History of the Moscow Police Department
In 1892, the citizens of Moscow appointed William J. Blacker as the first Chief of Police. He worked towards preserving the peace, protecting property, and enforcing city and state laws.
Chief Blacker and his team of three officers were known as the “Special Police,” each earning $4.00 per day. The county and city cooperated and shared the local jail as it is today. The majority of arrests were made for “Drunken and Disorderly Conduct in Public.” Fines for this offense ranged from $10.00 to $20.00 for each incident. Speeding tickets were written and administered, and speed fines were set at between $1.00 and $10.00. At that time, without the advancement of technology, it was not easy to estimate the offender’s rate of speed, so the officer estimated by pace.
As the years have passed and decades have turned into a century, the Moscow Police Department has evolved into a community-oriented organization comprised of 36 commissioned police officers and civilian personnel with three divisions, which include Operations, Services, and Campus.
State-of-the-Art Police Facility
Before 1968, the current Moscow Police Department, located on Fourth Street, was home to a creamery called “Korter’s Pasteurized Milk.” Korters sold bottled milk in the 1930s and 1940s. After being used as a creamery under William and Julia Korter’s ownership, the building was occupied by other businesses, including J&J Glass, until the City purchased the property from the Korters on May 15, 1968. At that time, it became City Hall and the Moscow Police Department.

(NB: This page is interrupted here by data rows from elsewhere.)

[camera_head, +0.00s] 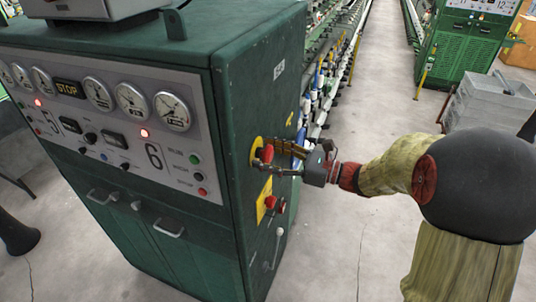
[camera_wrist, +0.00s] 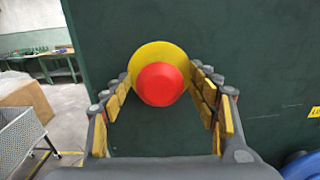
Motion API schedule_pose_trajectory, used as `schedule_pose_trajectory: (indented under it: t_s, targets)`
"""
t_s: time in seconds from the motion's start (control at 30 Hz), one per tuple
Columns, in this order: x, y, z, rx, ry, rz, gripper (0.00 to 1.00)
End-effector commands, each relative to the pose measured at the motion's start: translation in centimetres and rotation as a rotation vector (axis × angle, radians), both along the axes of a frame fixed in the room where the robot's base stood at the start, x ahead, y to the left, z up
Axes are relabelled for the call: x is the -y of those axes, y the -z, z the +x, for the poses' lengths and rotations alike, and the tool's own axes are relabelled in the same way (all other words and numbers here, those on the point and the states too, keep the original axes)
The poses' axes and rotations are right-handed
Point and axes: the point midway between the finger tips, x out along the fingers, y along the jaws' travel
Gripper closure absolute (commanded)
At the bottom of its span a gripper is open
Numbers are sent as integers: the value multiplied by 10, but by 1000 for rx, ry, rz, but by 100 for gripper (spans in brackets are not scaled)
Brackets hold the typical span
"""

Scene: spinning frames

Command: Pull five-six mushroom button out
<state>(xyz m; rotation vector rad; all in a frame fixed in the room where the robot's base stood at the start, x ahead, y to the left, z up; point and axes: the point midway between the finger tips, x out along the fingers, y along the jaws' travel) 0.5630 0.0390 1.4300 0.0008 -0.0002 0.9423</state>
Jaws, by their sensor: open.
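The red mushroom button (camera_head: 267,153) sits on a yellow round plate (camera_head: 256,150) on the right side wall of the green machine cabinet (camera_head: 225,210). In the wrist view the red button (camera_wrist: 160,84) is a round dome in front of its yellow disc (camera_wrist: 158,55). My gripper (camera_head: 275,158) is at that side wall, pointing at the button. In the wrist view my gripper's fingers (camera_wrist: 162,95) are open, one on each side of the button. Both fingers appear apart from the button, with gaps showing. How deep the fingertips reach around it I cannot tell.
Below, a second red knob (camera_head: 270,202) sits by a yellow plate (camera_head: 264,198), with a pale lever (camera_head: 278,247) under it. The front panel (camera_head: 110,110) carries gauges and the numbers 5 and 6. A grey crate (camera_head: 487,103) stands at right. Floor beside the cabinet is clear.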

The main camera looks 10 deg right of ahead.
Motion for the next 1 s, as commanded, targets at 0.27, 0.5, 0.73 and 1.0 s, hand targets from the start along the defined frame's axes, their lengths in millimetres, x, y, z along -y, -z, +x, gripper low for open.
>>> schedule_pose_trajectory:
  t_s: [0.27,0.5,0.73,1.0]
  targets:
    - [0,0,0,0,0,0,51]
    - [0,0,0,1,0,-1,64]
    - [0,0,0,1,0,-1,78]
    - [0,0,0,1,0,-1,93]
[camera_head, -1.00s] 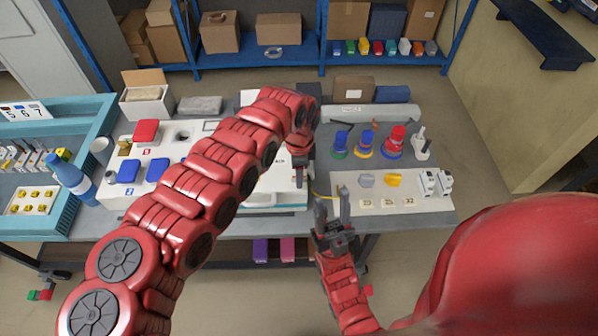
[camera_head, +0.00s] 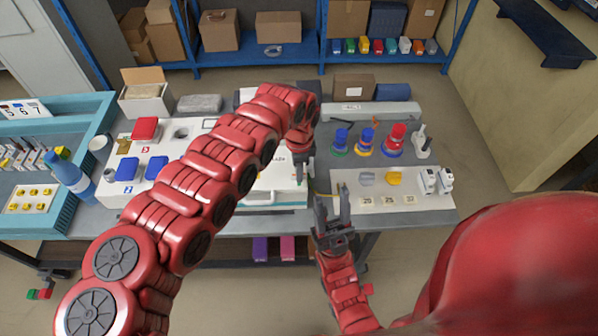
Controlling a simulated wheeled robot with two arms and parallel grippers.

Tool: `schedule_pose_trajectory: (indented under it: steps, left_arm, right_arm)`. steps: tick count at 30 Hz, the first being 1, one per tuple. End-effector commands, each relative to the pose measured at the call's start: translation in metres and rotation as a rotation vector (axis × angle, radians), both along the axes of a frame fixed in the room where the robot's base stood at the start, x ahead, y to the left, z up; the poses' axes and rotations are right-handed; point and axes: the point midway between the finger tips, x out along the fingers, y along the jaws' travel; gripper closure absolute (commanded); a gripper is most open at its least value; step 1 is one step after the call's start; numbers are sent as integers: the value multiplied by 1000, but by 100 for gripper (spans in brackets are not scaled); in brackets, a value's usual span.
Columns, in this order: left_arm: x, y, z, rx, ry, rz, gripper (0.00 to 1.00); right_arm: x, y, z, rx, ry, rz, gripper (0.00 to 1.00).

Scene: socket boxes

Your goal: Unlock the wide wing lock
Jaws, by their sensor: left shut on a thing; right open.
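The white box (camera_head: 262,183) with lettering stands in the middle of the bench, partly covered by my left arm. My left gripper (camera_head: 299,174) points down at its right end and is shut on a small thing too hidden to make out. I cannot pick out the wide wing lock with certainty. My right gripper (camera_head: 332,208) is open and empty, fingers up, in front of the bench edge to the right of the left gripper. A grey knob (camera_head: 366,179) and a yellow knob (camera_head: 394,178) sit on a pale panel (camera_head: 428,203) at the right.
Blue and red stacked pieces (camera_head: 393,140) stand behind the panel.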

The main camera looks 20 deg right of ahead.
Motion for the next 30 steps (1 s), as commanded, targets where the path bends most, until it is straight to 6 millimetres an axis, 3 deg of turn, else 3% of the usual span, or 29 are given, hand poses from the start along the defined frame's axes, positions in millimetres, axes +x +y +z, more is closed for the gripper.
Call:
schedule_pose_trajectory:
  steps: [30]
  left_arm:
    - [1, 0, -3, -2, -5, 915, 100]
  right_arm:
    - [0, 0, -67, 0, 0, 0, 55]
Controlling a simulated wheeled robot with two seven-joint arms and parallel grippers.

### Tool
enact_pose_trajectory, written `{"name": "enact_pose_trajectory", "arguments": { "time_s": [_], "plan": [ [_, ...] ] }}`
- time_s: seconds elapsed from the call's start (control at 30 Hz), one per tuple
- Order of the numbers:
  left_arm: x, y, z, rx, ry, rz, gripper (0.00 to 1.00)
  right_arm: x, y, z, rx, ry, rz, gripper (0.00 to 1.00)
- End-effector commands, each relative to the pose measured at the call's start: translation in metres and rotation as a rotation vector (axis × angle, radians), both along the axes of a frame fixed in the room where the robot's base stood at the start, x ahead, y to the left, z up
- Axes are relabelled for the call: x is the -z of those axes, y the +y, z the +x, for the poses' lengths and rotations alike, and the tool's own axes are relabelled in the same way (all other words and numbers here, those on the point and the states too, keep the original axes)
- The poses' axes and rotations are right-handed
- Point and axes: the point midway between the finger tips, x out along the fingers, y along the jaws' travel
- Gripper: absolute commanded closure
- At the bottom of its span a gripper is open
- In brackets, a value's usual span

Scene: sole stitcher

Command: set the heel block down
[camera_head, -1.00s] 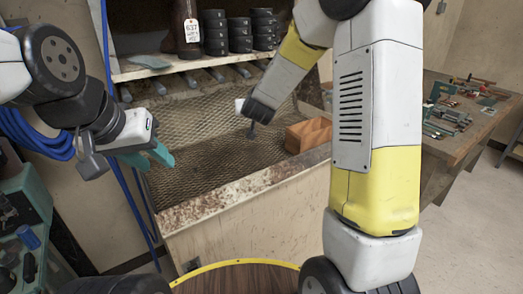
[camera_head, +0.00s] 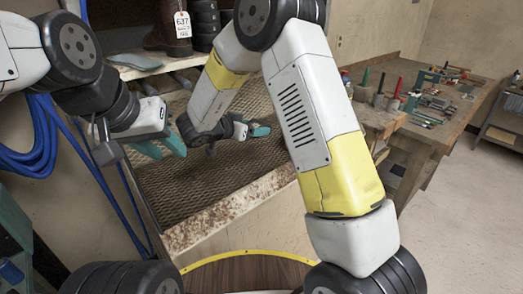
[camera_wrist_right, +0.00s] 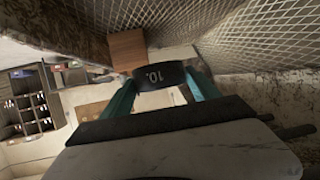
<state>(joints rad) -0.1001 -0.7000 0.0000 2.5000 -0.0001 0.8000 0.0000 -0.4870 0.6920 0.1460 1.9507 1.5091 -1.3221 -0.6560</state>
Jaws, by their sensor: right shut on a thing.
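The heel block (camera_wrist_right: 158,77) is black with a pale "10" mark and sits between the teal fingers of my right gripper (camera_wrist_right: 163,88) in the right wrist view. My right gripper also shows in the head view (camera_head: 257,130), above the mesh-covered bench (camera_head: 215,175), and is shut on the block. I cannot make out the block clearly in the head view. My left gripper (camera_head: 161,146) is at the left, its teal fingers apart and nothing visible between them.
A brown block (camera_wrist_right: 127,50) stands beyond the heel block in the wrist view. A shelf (camera_head: 130,73) at the back holds a boot (camera_head: 170,38) and stacked black heels (camera_head: 205,22). A wooden workbench (camera_head: 435,130) with several tools is at the right. Blue hose hangs at the left.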

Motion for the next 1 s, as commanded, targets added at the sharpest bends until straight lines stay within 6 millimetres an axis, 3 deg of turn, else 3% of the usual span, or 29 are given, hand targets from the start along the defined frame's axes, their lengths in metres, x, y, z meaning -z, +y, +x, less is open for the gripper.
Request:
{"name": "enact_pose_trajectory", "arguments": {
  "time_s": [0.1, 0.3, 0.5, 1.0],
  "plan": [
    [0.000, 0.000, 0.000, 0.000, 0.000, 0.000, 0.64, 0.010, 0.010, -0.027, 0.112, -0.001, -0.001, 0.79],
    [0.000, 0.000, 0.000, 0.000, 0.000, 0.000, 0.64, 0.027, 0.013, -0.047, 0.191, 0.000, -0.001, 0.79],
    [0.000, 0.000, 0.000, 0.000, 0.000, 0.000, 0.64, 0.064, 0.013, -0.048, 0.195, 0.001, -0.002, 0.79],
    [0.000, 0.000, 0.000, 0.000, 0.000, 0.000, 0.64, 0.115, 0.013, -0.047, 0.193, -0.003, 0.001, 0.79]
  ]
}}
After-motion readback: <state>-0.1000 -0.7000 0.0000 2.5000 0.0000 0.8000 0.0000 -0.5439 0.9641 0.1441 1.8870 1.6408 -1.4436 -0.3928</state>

In January 2022, after several years of planning and the successful passage of a voter-approved bond, the Moscow Police Department moved from an 8800-square-foot facility originally operated as a creamery nearly a century ago to a brand new 15,300-square-foot facility. The building was designed to meet the needs of a growing, evolving department and the residents that it serves. The new facility’s location and design enable the department to be more responsive with improved egress during emergencies, with officers arriving to respond to calls quicker. With a spacious training room, the department hosts training for the department and other area law enforcement agencies. Our visitor-friendly lobby can accommodate more interactions between police and the public. The outside entry houses a temperature-controlled “safe room” for citizens which can be manually locked down in an emergency during off hours while waiting for an officer to respond. We are excited for the department to “grow” into this new space as we serve the community.